Monday, January 25, 2010

Surrender

I began practicing yoga ten or eleven years ago when I lived in Flagstaff, Arizona. At that time, I thought of yoga as another type of exercise, a supplement to my running and other workouts. I probably took two yoga classes most weeks, but there were some weeks I didn't go at all.

Despite the lack of consistency in my practice back then, I distinctly remember one night when, stressed out from working full-time, waiting tables on top of my regular job, and taking graduate classes, I walked into my studio apartment, unrolled my purple mat, and literally fell into child's pose. I began focusing on my breathing and understood, however briefly, what true surrender felt like.

I like the way Swami Chetanananda describes surrender: "The ultimate attainment is already ours, but the experience of it comes to us only when we are in a state of complete surrender. In this case, 'surrender' means the surrender of everything--every effort, desire, thought of attainment or, indeed, anything that represents the thought of any other--as we become centered instead."

When we learn to let go--and I mean really let go--we find centeredness. And we find contentment and nonattachment. We begin to feel right in the world.

I practiced yoga for two or three years in Flagstaff, always at the same health club, always with the same instructor. When I moved to Denver, I couldn't afford the yoga studios I found. Had I investigated further, I would've realized that most health clubs offer yoga classes, as do many community centers and other organizations. And, because yoga continues to grow in the U.S., more classes are available every day. But I didn't investigate further; instead, for two years I practiced at home every so often, listening to an audio tape of my Flagstaff teacher's class. Yoga was not part of my average week anymore.

Then I temporarily went back to Arizona to help care for a seriously ill relative. There was a yoga studio located across the street from where I was staying, and I took a class. I went back again the next day, and the next. I convinced my sister to join me, and she began attending daily classes as well. Life is hard for all of us at least some of the time, and some days (or weeks, or years) are especially difficult. For me, it took a difficult time in my life to bring me back to my mat. I learned (or re-learned, or maybe just began to learn) how to surrender, to find peace. It's not always easy to do, but, the more consistently I practice and the more I study the philosophy of yoga, the easier it becomes.

For me, that centeredness--the ability to cultivate contentment, no matter what's going on around me, even if just for a few seconds--is one of the most amazing things about yoga. In some ways I can't get my head around how it works, while at the same time it makes absolute sense to me.

Once I returned to Denver, I tried every studio I could find and quickly found two I liked. I practiced, almost without fail, every Friday, Saturday, and Sunday. Working full-time and attending school at night were easier once I let yoga back in. I've heard fellow yogis say that, if you make the time for yoga, you end up with more time for everything else. I'm sure this means different things to different people, but to me it means gaining the energy (physical, mental, emotional, and spiritual) to keep perspective and maintain balance and contentment in my life.

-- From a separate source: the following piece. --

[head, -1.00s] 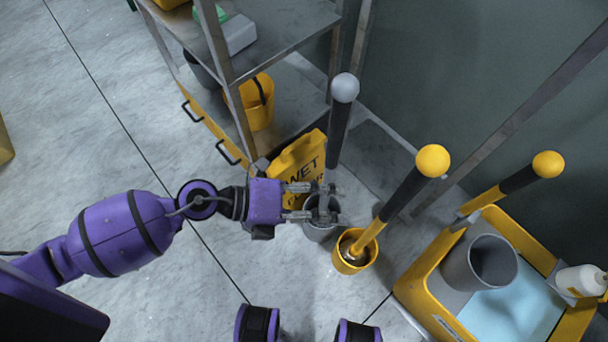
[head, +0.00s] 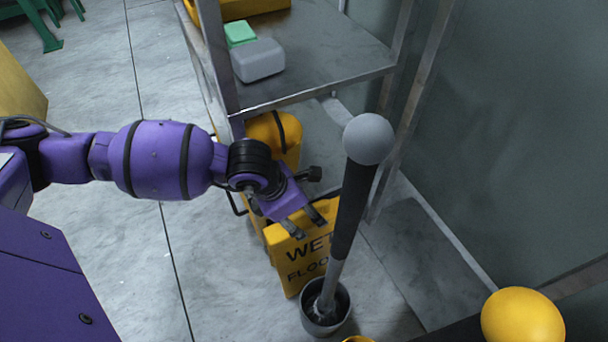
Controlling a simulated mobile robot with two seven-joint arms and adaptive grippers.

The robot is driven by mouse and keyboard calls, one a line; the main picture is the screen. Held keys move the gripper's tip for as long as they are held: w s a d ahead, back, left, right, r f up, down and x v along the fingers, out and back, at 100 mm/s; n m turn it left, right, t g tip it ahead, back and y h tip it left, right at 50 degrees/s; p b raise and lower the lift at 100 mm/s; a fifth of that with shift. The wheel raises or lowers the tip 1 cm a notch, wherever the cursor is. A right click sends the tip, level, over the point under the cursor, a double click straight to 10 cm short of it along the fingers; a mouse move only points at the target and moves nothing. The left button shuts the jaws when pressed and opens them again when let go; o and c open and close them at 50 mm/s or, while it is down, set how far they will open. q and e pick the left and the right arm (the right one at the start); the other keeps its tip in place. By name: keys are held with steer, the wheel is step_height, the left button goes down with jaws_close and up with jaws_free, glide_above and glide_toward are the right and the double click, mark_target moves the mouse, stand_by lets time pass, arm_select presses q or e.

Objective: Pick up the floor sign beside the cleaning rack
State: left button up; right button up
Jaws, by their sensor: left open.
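The yellow floor sign (head: 292,268) with dark "WET FLOOR" lettering stands upright on the floor beside the metal cleaning rack (head: 317,91). My left gripper (head: 308,227) is open, its fingers pointing down at the sign's top edge. In this view the fingers overlap the top of the sign; I cannot tell whether they touch it. The grey-handled brush in front hides the sign's right part. My right gripper is not in view.
The grey-knobbed brush (head: 350,205) stands in a grey holder (head: 327,309) close in front of the sign. A yellow knob (head: 522,330) is at lower right. A yellow bucket (head: 272,136) sits on the rack's lower level.

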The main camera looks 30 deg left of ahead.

In western culture, we often think of yoga primarily as a series of physical postures (asanas). This makes sense, as the asana practice is usually our focus these days. But yoga is actually much more. The philosophy of yoga is based on something called The Eight-Limbed Path, and the physical postures make up only step three of eight. Traditionally, the purpose of the asana practice was to prepare the body for meditation - the postures help us quiet the chatter of our thoughts.

For me, the postures do just that. My asana practice is a moving meditation; I can focus on my breath and the movement of my body and let go of the rest. My "monkey mind" slows down a bit. It's hard to focus on anything but the present when you're trying to balance on one foot while isometrically moving different muscles in different directions, bringing one hand toward the floor and reaching the other toward the ceiling, and flexing your lifted foot toward your face!

And, at the end of a 60 or 90 minute practice, when my mind has quieted and I'm resting in the final pose, savasana, I am more likely to know surrender. I will almost certainly leave more centered than when I arrived, and, the more consistent my practice, the more I find myself bringing that centeredness off the yoga mat and into the outside world.